### EXERCISE GOAL
Copy the listing verbatim, excluding any images found in it.

### SUPPLIED MATERIAL
_ _ _ _ _

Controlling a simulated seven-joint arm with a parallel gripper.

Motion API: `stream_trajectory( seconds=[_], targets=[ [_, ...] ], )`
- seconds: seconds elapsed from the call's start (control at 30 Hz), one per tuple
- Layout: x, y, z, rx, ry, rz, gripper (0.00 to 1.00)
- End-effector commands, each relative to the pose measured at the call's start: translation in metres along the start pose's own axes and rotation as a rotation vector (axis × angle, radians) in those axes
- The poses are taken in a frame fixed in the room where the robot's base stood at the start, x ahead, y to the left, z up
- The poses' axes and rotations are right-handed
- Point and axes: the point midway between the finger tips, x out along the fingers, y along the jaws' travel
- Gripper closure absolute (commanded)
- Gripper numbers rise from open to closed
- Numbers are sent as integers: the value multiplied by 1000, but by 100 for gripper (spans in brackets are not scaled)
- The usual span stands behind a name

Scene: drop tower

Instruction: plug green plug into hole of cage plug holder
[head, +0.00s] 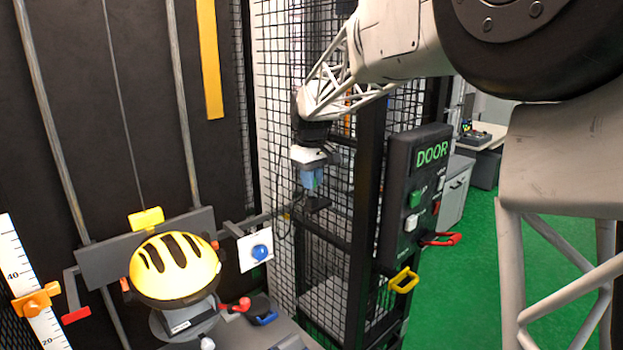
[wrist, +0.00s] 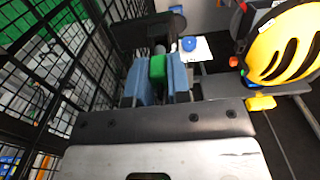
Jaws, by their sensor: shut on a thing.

_ _ _ _ _

### EXERCISE RESPONSE
Controlling a simulated seven-joint arm with a parallel gripper.

Motion API: `stream_trajectory( seconds=[_], targets=[ [_, ...] ], )`
- seconds: seconds elapsed from the call's start (control at 30 Hz), one per tuple
- Layout: x, y, z, rx, ry, rz, gripper (0.00 to 1.00)
- End-effector commands, each relative to the pose measured at the call's start: translation in metres along the start pose's own axes and rotation as a rotation vector (axis × angle, radians) in those axes
- The poses are taken in a frame fixed in the room where the robot's base stood at the start, x ahead, y to the left, z up
- The poses' axes and rotations are right-handed
- Point and axes: the point midway between the finger tips, x out along the fingers, y along the jaws' travel
- Gripper closure absolute (commanded)
- Gripper numbers rise from open to closed
- Numbers are sent as integers: the value multiplied by 1000, but by 100 for gripper (spans in brackets are not scaled)
- The usual span stands behind a name

Scene: drop tower

Instruction: plug green plug into hole of cage plug holder
[head, +0.00s] 
[wrist, +0.00s] 
Jaws, by their sensor: shut on a thing.

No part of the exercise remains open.